Paul has mentioned that that variable and the one on national party divisiveness were the ones they were in the process of re-specifying.

MSS said...

Well, that's the general problem I have with multiple regression analysis, anyway: "respecify" things enough, and they are bound to look more "reasonable."

(This potentially plagues 538, where they frequently talk about "adjustments." Does it also plague this site? I'll refrain from comment!)

Anonymous said...

Matthew,
Respecification doesn't hasn't plagued FHQ's methodology, but we have tweaked things from time to time to make the averages a little more responsive to changes in polling. Responsive but not too responsive has been the mantra. I think we've got a pretty good balance now.

And I really like being on the conservative end of the spectrum.
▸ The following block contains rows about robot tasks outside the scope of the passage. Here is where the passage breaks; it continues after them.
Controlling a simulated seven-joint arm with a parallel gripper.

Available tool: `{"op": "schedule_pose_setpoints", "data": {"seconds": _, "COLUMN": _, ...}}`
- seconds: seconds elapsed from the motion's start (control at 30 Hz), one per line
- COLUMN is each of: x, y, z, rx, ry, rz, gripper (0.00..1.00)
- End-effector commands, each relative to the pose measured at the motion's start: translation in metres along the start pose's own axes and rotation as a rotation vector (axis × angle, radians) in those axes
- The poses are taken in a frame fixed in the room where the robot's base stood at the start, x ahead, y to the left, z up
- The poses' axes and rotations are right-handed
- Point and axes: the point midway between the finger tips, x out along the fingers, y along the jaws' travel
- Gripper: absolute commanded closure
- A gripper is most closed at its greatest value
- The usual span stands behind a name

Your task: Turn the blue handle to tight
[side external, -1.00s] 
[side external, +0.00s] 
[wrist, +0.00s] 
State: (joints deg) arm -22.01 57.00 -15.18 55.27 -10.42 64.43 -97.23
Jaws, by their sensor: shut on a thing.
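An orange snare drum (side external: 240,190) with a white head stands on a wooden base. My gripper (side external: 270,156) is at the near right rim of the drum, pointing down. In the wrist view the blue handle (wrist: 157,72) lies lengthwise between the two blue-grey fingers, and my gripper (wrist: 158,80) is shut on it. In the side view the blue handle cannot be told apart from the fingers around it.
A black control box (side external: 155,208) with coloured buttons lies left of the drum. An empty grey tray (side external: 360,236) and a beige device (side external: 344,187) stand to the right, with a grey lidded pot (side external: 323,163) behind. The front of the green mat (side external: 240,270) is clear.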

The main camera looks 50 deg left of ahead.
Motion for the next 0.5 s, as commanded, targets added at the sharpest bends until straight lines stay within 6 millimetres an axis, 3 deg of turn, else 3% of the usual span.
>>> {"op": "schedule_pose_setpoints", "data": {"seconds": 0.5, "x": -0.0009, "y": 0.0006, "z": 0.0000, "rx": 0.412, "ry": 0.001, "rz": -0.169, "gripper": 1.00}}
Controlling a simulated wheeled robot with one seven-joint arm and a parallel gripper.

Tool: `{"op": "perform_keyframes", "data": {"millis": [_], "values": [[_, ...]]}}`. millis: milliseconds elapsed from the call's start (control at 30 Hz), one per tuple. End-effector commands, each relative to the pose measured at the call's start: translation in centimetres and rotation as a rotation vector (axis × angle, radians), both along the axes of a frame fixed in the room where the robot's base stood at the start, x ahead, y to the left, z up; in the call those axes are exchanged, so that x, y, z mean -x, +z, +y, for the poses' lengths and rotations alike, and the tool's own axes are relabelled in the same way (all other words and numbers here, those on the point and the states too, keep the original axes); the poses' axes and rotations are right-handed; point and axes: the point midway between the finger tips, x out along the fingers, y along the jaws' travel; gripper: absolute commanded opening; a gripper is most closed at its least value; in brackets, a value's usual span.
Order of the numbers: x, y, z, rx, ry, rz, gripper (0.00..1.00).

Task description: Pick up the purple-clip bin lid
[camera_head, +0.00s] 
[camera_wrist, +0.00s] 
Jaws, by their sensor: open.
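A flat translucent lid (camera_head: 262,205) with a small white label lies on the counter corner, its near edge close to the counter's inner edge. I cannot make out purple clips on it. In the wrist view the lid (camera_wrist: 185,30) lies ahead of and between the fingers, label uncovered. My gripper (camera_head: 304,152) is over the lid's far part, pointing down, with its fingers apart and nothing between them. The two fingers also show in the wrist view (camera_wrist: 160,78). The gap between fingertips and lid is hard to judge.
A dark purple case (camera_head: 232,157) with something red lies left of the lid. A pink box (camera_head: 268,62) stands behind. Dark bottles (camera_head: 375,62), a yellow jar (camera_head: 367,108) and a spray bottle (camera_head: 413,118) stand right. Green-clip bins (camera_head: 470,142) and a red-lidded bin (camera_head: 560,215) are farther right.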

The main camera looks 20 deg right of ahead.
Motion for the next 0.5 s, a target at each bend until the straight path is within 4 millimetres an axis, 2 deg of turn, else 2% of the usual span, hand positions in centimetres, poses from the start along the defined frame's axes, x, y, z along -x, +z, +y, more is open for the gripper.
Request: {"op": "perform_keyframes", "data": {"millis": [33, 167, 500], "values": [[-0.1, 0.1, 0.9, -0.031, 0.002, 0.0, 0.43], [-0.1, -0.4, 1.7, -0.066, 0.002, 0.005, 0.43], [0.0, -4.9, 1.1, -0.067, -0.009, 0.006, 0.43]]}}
Now, that could mean that we just lag behind every other electoral college analysis, but I like couching it in terms of it really meaning something when our measure finds a change in categories.

...that a lasting change has occurred.

The fear is that we potentially miss out on states like Georgia or Arizona that make a last minute push.

MSS said...

Yes, the reasons you mention are why I prefer this site to 538. (Yet I really do like 538; Nate and Co. do a lot of very interesting things. I have been a BP subscriber almost from the start, so it was quite fascinating when 'Poblano' revealed his identity.)